Eu cheguei aqui iluminada pela Verdade do galego-português. Ouvi palestras, explicações, gráficos, tabelas, razões irrefutáveis. Racionalmente não havia dúvida: galego e português a mesma merda é. Mas eu já andava farta dos intelectualismos platônicos, dos metafísicos argumentos. Eu não queria, nem precisava, de um profeta ou uma salvadora que me dissera como eram as coisas. Eu queria entrar numa maldita loja para comprar um brinco, sem antes sofrer pelo caminho para me decidir se eu falaria em castelhano ou galego, da Real Academia, e se me decidisse por este, como se diz brinco em galego??! Um rollo!! Eu queria contar uma piada sem antes ter que dar tantas explicações que já perdia a pausa da graça. Eu queria falar português na Universidade sem que isso fosse interpretado como uma deficiência linguística. Eu queria falar com minha colega de mestrado da Corunha sem que ela me dissesse: yo no te entiendo!. Eu queria viver uma Lusofonia, não uma Ilusofonia!!! Nada contra à ilusão, ao contrário, por ela estou aqui, por ela estamos aqui, por ela seguimos adiante… só um cansaço, um fastio do discurso intelectualizado desassociado dos afetos, das vivências da gente.
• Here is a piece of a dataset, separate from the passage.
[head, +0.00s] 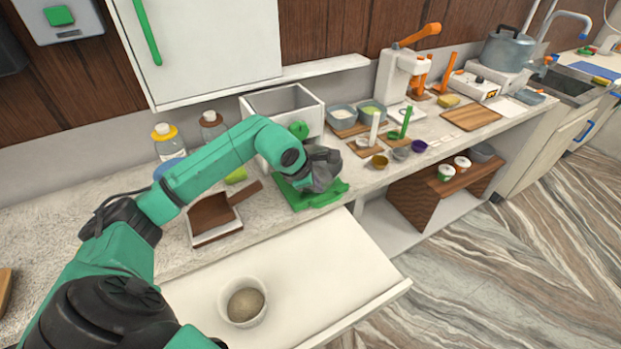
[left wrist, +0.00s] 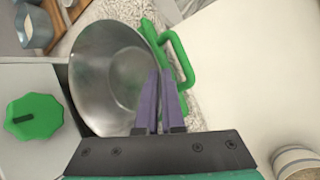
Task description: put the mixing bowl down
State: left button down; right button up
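The mixing bowl is a round grey metal bowl (left wrist: 105,75), seen from above in the left wrist view. My left gripper (left wrist: 160,75) has its two purple fingers close together at the bowl's right-hand rim and looks shut on it. In the head view the bowl (head: 326,172) shows as a small grey shape at the left gripper (head: 318,165), over a green board with a handle (head: 318,197) at the counter's front edge. Whether the bowl touches the board cannot be told. My right gripper is not in view.
A white box with a green knob (head: 270,104) stands behind the gripper. A brown-lined tray (head: 214,236) is to its left. Small bowls (head: 342,114) and a white press (head: 395,75) stand to the right. A white pulled-out surface (head: 330,275) below holds a cup (head: 232,318).

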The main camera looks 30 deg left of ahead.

Mas, no verão tinha as escaladas pelos montes, pelas aldeias perto de Compostela e outras cidades da Galiza. No verão tinha o falar simples, cheirando a terra das senhoras galegas que sempre motivavam uma conversa, nos ofereciam palavras de incentivo para encararmos uma encosta dura. Tinha os senhores acenando ‘olás’ e ‘tchaus’ e algumas considerações sobre nosso desempenho ciclístico. No verão, a verdadeira iluminação, a epifania de pertence ao mesmo idioma, guardadas as idiossincrasias de cada qual, claro. No verão, a constatação que a verdade da língua foge das cartilhas e manuais caducados da Verdade sobre a língua, a verdade da língua vinga, brinca, sobrevoa e sobrevive na voz do povo. Essa é a língua que eu falo.